The first goal surrendered in the third period was a Phaneuf tipped shot in front as Toronto got traffic in front of Rask. The second score was a Kessel rebound score after Bergeron broke his stick on the defensive zone face-off, and James van Riemsdyk occupied both Zdeno Chara and Dennis Seidenberg in front of the net.
Is Rask getting frustrated that the team’s offensive production isn’t there?
“Yeah . . . you’d love for the offense to score five goals a game,” said Rask, who has stopped 55 of 59 shots in the losses in Game 5 and Game 6. “But it’s not going to happen. I stopped everything that I saw. We’re frustrated, but determined.
“I expect us to play to go out [in Game 7] and play a great game. We talked about playing with desperation and matching Toronto’s desperation, and I don’t think we did that. Hopefully we’ve got something left.”
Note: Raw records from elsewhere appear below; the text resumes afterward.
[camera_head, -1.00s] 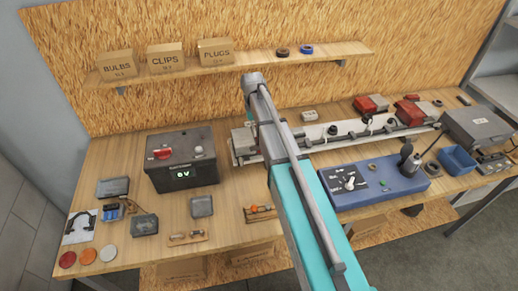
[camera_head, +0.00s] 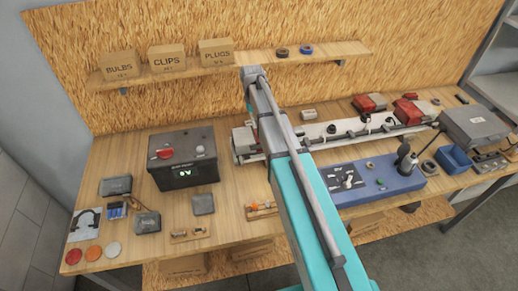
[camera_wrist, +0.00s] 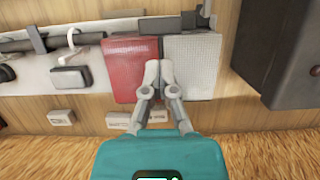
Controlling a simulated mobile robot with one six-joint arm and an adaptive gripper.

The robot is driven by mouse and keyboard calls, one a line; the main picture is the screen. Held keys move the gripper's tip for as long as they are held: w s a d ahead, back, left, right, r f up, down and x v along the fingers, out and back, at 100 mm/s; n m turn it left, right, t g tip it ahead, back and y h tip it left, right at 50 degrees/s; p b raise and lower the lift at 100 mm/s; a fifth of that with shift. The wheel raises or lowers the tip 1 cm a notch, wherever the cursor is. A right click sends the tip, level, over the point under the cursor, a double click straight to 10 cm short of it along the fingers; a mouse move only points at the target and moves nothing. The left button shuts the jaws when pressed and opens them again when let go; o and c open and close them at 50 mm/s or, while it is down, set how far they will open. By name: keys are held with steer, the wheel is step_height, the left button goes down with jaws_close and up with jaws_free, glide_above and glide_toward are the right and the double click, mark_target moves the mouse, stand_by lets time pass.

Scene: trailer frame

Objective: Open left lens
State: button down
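The trailer frame is a long white bar (camera_head: 330,130) lying across the bench. At its left end is a lamp with a pale section (camera_head: 242,142); my arm hides much of it in the head view. In the wrist view, seen from the wall side, this lamp shows a red lens (camera_wrist: 124,72) beside a white ribbed section (camera_wrist: 196,62). My gripper (camera_wrist: 159,66) is over the seam between red and white, its fingertips together. I cannot tell whether the tips touch the lamp or pinch anything. The gripper's tips are hidden in the head view.
A dark power box (camera_head: 182,158) stands close to the lamp's end, also seen in the wrist view (camera_wrist: 278,50). Two red lamp parts (camera_head: 370,103) (camera_head: 407,108) lie farther right. A blue panel (camera_head: 378,183) is in front of the bar. Small blocks (camera_wrist: 61,117) lie wallward.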

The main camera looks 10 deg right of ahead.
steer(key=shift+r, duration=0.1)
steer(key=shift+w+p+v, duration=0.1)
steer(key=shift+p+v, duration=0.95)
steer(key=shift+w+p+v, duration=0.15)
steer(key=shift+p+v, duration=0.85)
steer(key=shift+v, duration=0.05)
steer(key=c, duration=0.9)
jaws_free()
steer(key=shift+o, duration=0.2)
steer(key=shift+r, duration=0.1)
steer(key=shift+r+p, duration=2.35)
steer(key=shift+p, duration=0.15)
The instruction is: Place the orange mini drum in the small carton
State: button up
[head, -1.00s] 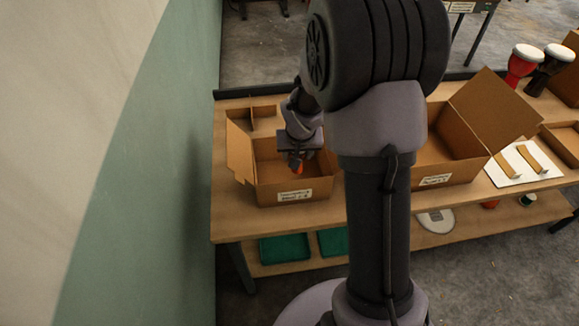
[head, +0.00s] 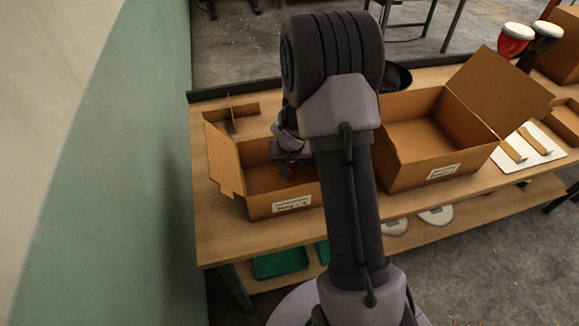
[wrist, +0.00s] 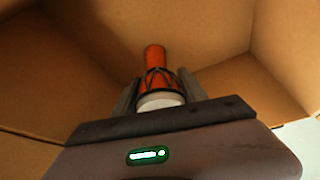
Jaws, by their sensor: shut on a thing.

One thing Rask doesn’t want to talk about is comparing this season to the Stanley Cup year two seasons ago. But it's safe to say he's answered any questions about his playoff abilities that may have come up when he manned the pipes for Boston's playoff collapse against the Flyers three years ago.
“I don’t even want to talk about that,” said Rask. “This is the playoffs, and we’re focused on this. We haven’t played well enough to close out the series and tomorrow is our last chance.”
With an offseason contract and his playoff reputation riding on the line, Rask has showed up in every way during the series. Now it’s up to some of his underachieving teammates to do the same.